I've read that the magic words to women seeking an American husband are, "I own my own business." But many of the men I've met are already retired. One guy, now an agency owner in Kherson, was a "dot-com guy" who took the cash buy-out weeks before the stock-option guys woke up broke; another, the one I'll profile here, was in real estate -- a guy who sold everything at the age of forty and then settled into the types of jobs, private investigator for a law office, Coast Guard, fitness trainer, that keep one occupied more than well-paid.
He was just shy of 50 when we met, a muscle-bound man who lived in a community in the South of Florida overburdened with golf courses and gates.
He came to the Former Soviet Union less than a year ago, but had already been back three times. To start, he arrived for the romance tours, but seeing them for what they are -- meat-markets that produce very few marriages -- he left them behind and went for a more personalized approach. After his dealings with numerous dating agencies between Ukraine and Russia, he'd compiled a list of interpreters and drivers, people who often knew girls interested in dating foreigners, even if they weren't signed up with an online "marriage agency."
One interpreter was so well-stocked with introductions, you have to imagine she was poaching girls from the agency that originally employed her.

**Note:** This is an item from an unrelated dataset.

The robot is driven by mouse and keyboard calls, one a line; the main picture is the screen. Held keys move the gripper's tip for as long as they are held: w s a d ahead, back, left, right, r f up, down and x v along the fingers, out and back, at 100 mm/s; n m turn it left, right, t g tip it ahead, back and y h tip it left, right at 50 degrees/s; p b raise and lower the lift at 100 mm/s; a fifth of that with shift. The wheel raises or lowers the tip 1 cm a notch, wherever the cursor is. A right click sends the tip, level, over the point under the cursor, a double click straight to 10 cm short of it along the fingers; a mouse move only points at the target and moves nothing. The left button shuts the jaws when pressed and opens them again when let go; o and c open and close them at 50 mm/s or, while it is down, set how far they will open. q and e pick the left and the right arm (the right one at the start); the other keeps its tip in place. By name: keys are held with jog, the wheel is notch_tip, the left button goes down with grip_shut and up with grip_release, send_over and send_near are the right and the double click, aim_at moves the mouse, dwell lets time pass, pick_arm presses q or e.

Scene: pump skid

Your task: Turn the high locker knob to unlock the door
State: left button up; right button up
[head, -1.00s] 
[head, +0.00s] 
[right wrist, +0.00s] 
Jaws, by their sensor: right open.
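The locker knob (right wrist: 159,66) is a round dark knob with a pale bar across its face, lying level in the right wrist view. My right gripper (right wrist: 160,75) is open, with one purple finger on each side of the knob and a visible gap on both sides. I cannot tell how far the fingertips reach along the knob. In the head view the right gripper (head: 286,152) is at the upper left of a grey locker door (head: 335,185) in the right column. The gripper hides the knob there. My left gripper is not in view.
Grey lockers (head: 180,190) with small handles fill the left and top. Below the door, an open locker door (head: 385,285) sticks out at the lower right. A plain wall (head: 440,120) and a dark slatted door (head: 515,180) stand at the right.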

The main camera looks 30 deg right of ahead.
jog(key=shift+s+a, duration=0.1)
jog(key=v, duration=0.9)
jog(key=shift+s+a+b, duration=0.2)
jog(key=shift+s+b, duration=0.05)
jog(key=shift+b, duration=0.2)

"I came to town," he said, "and met her in a cafe, and she had dates for me from eleven a.m. until nine that night. One girl an hour," he said, smiling at the absurd indulgence of it all.

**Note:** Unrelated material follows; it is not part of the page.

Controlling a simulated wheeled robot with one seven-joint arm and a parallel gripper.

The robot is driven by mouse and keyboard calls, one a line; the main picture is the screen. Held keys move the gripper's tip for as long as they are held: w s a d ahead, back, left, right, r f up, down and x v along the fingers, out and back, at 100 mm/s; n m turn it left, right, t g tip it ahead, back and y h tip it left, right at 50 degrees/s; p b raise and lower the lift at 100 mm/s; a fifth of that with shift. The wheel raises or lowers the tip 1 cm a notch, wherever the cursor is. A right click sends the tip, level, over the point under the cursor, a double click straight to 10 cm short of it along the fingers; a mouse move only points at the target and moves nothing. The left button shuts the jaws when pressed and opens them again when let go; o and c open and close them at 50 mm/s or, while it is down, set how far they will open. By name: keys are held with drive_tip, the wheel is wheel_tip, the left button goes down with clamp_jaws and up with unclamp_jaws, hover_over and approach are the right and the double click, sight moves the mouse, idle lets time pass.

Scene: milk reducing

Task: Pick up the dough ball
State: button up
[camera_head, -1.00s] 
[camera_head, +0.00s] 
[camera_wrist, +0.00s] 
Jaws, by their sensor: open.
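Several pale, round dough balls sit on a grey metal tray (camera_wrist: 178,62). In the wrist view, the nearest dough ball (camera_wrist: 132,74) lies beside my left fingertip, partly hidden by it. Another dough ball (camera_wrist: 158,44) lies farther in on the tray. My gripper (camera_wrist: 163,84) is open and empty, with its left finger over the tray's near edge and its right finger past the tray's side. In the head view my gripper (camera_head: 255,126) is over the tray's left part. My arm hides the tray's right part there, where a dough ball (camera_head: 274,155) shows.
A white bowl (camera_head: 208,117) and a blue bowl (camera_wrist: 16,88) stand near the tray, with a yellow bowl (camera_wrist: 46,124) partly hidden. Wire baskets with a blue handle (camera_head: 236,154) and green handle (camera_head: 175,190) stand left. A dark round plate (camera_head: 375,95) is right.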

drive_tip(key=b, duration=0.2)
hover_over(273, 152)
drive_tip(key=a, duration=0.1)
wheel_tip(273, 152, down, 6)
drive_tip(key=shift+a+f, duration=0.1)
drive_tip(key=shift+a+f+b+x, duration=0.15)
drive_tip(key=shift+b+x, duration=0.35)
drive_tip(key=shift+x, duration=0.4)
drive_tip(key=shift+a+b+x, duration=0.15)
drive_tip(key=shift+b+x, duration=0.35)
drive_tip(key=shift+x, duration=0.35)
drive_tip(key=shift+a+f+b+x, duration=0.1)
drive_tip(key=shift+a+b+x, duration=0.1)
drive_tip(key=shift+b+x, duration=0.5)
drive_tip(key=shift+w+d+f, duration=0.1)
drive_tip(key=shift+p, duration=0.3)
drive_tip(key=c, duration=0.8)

But Mr. Florida wasn't the type of man who could only find a woman if someone sat her down in front of him. He didn't smoke or drink ("I have no idea what a beer tastes like," he said), he was religious about working out, and he had a body that was twenty-years younger than the age on his driver's license. So when he met a couple women in the Moscow subway, it was more than just the map in his hand and the confused look on his face that drew them toward him.

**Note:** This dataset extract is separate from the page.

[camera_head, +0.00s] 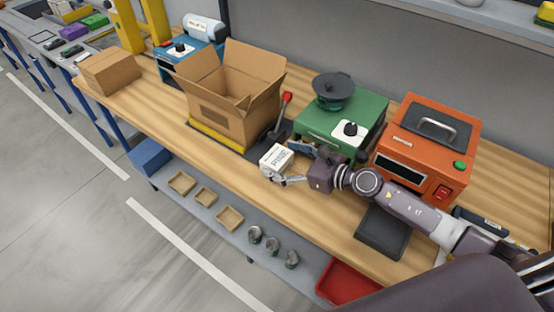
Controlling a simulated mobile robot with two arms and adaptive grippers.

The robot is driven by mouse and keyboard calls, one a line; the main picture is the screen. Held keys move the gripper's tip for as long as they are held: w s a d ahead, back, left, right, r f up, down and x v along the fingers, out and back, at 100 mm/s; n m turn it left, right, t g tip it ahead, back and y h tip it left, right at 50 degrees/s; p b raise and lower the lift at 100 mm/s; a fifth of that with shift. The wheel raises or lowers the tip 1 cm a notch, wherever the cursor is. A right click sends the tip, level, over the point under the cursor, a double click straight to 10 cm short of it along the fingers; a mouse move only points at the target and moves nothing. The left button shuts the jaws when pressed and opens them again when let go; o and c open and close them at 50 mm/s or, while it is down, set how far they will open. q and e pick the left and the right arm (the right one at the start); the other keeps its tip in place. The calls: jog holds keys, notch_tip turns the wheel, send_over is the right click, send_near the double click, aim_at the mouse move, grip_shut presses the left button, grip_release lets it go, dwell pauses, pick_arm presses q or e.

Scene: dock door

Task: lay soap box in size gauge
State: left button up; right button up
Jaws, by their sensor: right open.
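The white soap box (276,158) with dark lettering is near the front edge of the wooden bench, in front of the green machine. My right gripper (287,164) comes in from the right and is open, with its fingers on either side of the right end of the box. Whether the fingers touch it is too small to tell. A dark shallow tray (383,232), which may be the size gauge, lies on the bench below my right forearm and looks empty. My left gripper is not in view.
An open cardboard box (232,110) stands left of the soap box, with a red-knobbed lever (286,99) beside it. The green machine (342,118) and an orange machine (428,145) stand behind my right arm. A lower shelf (210,212) holds small trays and cups.

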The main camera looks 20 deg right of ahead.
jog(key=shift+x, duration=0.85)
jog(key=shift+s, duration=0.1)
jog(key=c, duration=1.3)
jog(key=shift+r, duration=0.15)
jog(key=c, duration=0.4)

One of the women he met this way was actually looking for a foreign husband, having signed up with an agency that was affiliated with the massive Anastasia Web. They went out twice, when they first met and a couple months later, when Mr. Florida returned and took her to St. Petersburg. But it was only after he came back to Florida that he got his first email from her.
"It was from her marriage agency," he said. "It said, 'I just read your profile and you look like a very nice man. I would like to learn more about you.'"
He was confused at first, and called to ask why she'd written him. But she said she'd written no such letter, leaving him to understand what many men are slow to realize -- that these marriage agencies make money on the letters they send and receive. Each missive coming in and out generates a fee, and a translating cost, and so many of these companies are nothing more than "letter writers," companies that hope to keep you sending copy when you see the picture of the beautiful woman who has just "contacted" you with her dreams of love and relocation.
Despite his attraction to the young woman in Moscow, Mr. Florida soon moved on. Like many beautiful women in Moscow, he said, the one he left behind was used to having things her way.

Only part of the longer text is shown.